▸ What you should do:
Using the listing below, select the lines with the word "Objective" and copy them.

▸ Dataset entries:
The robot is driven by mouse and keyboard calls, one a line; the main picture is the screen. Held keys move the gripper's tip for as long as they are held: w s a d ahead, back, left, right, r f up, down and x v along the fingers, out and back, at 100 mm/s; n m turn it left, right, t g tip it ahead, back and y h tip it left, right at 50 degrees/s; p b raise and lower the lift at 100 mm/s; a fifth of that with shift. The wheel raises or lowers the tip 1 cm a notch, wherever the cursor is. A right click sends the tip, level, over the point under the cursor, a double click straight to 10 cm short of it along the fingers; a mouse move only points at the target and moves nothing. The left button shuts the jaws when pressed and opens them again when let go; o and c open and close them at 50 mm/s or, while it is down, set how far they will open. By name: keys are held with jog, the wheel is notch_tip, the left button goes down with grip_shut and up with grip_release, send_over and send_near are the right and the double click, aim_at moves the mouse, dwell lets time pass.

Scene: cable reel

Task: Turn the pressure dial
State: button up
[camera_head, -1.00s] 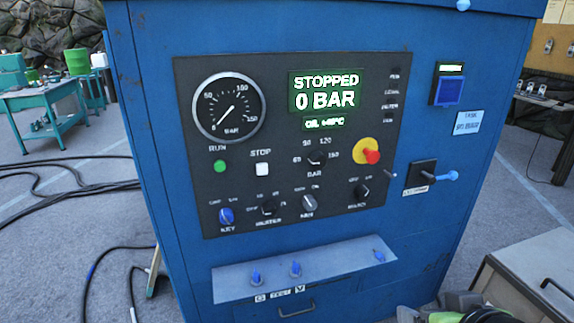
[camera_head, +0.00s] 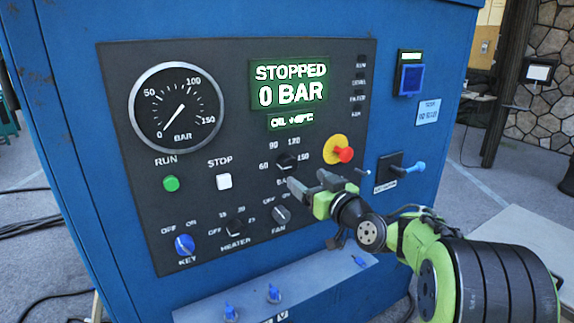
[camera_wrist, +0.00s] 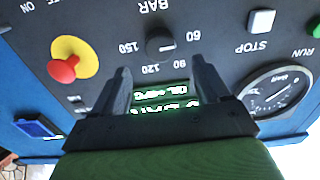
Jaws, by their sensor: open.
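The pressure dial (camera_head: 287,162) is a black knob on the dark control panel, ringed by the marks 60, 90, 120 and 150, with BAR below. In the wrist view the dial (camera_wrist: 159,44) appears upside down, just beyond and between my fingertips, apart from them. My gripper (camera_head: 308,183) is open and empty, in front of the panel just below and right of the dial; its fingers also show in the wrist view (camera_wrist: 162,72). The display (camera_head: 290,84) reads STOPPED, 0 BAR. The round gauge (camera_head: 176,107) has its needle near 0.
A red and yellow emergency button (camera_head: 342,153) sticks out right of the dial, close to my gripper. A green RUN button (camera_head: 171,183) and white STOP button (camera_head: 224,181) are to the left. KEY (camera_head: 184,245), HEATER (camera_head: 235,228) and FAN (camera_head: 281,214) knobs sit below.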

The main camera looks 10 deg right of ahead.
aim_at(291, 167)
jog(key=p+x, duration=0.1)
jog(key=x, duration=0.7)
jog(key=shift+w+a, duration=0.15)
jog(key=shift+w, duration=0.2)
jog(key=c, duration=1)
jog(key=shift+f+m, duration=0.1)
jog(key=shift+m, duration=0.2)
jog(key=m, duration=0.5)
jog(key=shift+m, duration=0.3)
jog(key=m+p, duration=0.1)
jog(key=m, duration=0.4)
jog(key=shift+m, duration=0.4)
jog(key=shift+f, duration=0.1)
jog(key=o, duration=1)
* * *
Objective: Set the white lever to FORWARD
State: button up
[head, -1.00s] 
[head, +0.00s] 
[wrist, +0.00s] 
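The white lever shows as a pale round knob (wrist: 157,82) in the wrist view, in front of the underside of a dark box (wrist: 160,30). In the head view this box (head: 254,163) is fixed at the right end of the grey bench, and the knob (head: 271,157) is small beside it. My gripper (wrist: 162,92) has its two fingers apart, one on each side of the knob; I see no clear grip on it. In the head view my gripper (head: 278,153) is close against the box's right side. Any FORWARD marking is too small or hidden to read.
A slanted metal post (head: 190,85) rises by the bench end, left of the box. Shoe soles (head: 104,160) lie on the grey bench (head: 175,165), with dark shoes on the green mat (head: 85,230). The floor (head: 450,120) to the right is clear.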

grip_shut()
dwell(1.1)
* * *
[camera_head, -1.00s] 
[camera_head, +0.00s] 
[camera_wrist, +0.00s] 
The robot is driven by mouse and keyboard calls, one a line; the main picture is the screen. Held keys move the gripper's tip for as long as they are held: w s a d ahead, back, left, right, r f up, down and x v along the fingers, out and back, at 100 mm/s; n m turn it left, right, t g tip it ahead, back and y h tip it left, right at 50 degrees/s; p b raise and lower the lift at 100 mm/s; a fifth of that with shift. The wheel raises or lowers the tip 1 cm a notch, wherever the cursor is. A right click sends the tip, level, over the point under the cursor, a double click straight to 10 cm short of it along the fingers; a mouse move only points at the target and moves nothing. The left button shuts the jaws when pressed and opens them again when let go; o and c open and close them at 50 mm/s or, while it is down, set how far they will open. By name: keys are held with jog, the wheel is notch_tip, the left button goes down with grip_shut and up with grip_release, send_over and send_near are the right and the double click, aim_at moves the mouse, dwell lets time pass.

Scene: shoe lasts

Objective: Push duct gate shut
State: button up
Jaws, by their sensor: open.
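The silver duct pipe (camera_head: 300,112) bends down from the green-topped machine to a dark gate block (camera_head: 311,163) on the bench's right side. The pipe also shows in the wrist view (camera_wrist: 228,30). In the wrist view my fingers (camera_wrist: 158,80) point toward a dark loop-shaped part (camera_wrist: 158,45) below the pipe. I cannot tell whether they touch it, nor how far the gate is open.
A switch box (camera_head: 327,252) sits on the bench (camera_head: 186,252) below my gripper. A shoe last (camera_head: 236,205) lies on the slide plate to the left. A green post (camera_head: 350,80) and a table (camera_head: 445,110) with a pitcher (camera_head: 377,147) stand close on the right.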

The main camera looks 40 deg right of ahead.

▸ Complete answer:
Objective: Set the white lever to FORWARD
Objective: Push duct gate shut

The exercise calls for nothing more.